Generally speaking, I agree with Jillian that anyone who exercises for more than six hours a week is likely overdoing it. I realize there are some people – professional or recreational athletes, marathoners or fitness professionals, for example - who often work out for over an hour a day but I’m talking about the average person who works out to look good and stay healthy. I just don’t see how anyone with a full-time job and/or a family to raise could find time to work out for more than six hours a week, even if they genuinely wanted to, without neglecting other areas of their lives.
Back when I was living the dream of part-time employment, I occasionally worked out twice a day but that was because I literally had nothing better to do. Now that I work full-time, getting an hour of physical activity most days a week takes a lot of planning and commitment.
Which brings me to an interesting comparison that came up a few times in the discussion – if exercise is really just an enjoyable hobby like some fitness enthusiasts claim, why are people waking up at the crack of dawn to do it? With most hobbies, you find time to do them, you don’t plan your life around them.

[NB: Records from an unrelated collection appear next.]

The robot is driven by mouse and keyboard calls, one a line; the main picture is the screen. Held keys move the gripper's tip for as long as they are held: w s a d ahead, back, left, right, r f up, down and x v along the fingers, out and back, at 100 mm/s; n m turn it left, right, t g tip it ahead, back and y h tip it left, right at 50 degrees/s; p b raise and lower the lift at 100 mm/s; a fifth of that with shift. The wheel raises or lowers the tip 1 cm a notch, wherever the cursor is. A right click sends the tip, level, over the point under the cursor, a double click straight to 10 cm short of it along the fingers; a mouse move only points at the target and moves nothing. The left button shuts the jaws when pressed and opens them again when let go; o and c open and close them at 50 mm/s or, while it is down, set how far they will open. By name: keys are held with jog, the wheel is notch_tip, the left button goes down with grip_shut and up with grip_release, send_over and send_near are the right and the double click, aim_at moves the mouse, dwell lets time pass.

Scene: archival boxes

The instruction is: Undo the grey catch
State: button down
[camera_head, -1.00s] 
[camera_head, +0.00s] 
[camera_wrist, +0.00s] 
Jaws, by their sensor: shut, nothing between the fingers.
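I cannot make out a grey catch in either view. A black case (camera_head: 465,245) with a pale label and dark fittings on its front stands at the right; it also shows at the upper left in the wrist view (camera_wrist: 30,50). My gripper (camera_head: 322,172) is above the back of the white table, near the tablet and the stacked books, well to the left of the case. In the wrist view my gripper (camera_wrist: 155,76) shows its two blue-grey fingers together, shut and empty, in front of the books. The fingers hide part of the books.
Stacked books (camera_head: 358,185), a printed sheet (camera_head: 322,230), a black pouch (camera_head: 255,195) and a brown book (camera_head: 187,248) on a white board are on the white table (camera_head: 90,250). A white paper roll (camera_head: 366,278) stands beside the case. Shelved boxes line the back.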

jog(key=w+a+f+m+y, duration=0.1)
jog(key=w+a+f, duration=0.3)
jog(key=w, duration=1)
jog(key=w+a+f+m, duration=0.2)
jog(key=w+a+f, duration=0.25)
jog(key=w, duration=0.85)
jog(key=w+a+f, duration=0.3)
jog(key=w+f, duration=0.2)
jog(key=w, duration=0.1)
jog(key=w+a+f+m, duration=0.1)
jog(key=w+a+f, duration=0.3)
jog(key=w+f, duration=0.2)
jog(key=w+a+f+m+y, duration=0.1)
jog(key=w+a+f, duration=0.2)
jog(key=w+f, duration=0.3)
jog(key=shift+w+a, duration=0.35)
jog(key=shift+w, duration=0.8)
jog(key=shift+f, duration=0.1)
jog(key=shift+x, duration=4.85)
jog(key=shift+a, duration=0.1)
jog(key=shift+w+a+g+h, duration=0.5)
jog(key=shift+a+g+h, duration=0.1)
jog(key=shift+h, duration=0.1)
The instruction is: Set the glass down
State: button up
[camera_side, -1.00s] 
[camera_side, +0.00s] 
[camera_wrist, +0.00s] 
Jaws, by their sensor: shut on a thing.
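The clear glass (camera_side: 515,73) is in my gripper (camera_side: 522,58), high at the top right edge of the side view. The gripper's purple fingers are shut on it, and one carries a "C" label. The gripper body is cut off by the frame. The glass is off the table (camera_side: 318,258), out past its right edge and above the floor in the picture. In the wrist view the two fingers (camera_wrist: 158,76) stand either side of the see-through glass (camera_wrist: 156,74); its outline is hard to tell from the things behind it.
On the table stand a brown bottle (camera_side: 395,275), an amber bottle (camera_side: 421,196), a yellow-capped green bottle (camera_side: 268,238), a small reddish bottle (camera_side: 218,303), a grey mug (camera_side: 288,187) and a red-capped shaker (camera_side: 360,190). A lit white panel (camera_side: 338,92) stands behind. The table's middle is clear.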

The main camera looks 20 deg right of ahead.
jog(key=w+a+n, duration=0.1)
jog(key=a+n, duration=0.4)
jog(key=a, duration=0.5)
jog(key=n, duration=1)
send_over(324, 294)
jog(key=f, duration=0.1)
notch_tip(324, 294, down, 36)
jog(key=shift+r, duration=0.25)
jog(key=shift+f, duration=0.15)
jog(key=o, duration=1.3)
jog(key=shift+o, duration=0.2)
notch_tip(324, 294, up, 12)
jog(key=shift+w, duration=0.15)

Personally, I think this is an invalid argument because unlike knitting or reading, exercise is necessary for your health and physical appearance, which is what distinguishes it from other hobbies. I enjoy working out but would I do it six days a week if it didn’t have so many physical benefits? Probably not. There are days when I don’t feel like going to the gym but I go anyway because I know it’s good for me after sitting in a chair for eight hours. On those days, it sucks but it’s only an hour and I usually feel good once I get started.
But exercise differs from other hobbies in another important way – too much of it can harm your body. This is another reason why I can’t fathom doing much more than six hours a week. Your body needs rest to recover and, for me, that just wouldn’t be possible without a rest day or two.
Despite these distinctions, exercise does have one thing in common with other hobbies – it can turn into an unhealthy obsession if it gets in the way of other aspects of your life. Are you bailing on friends so you can get in a workout? Do you avoid making plans at specific times because that’s when you usually go to the gym? Exercise is important, but it shouldn’t be the number one priority in your life. I’m pretty dedicated to sticking to my scheduled workouts, but I’ll cancel or re-schedule a workout to hang with a friend I haven’t seen in awhile or if other, more important responsibilities get in the way.
Which brings me to my final point – how do you feel when you miss a workout? I think this is the best way to determine whether you fall into the “dedicated” or “obsessed” camp. If missing a workout fills you with great anxiety or guilt, you’re probably veering towards the crazy side of the spectrum. If you work out either for fun or for health, or some combination of the two, then a missed workout should be mildly disappointing, not life shattering. You’ll get to do it the next day, after all.
That being said, I do think there are those who are too lazy or lack the commitment to work out regularly who will cast aspersions on the habitual exerciser to make themselves feel better.
If you exercise regularly, you’ve likely encountered this type – they’ll call you obsessed or imply that you don’t have a life because of how often you work out. But as long as you know you’re not overtraining or neglecting other areas of your life for the sake of fitness, I say ignore these people and keep doing you.
So those are my two cents. What do you think?
What distinguishes the dedicated exerciser from the addict? Barring special circumstances, is someone who works out for more than six hours a week overdoing it?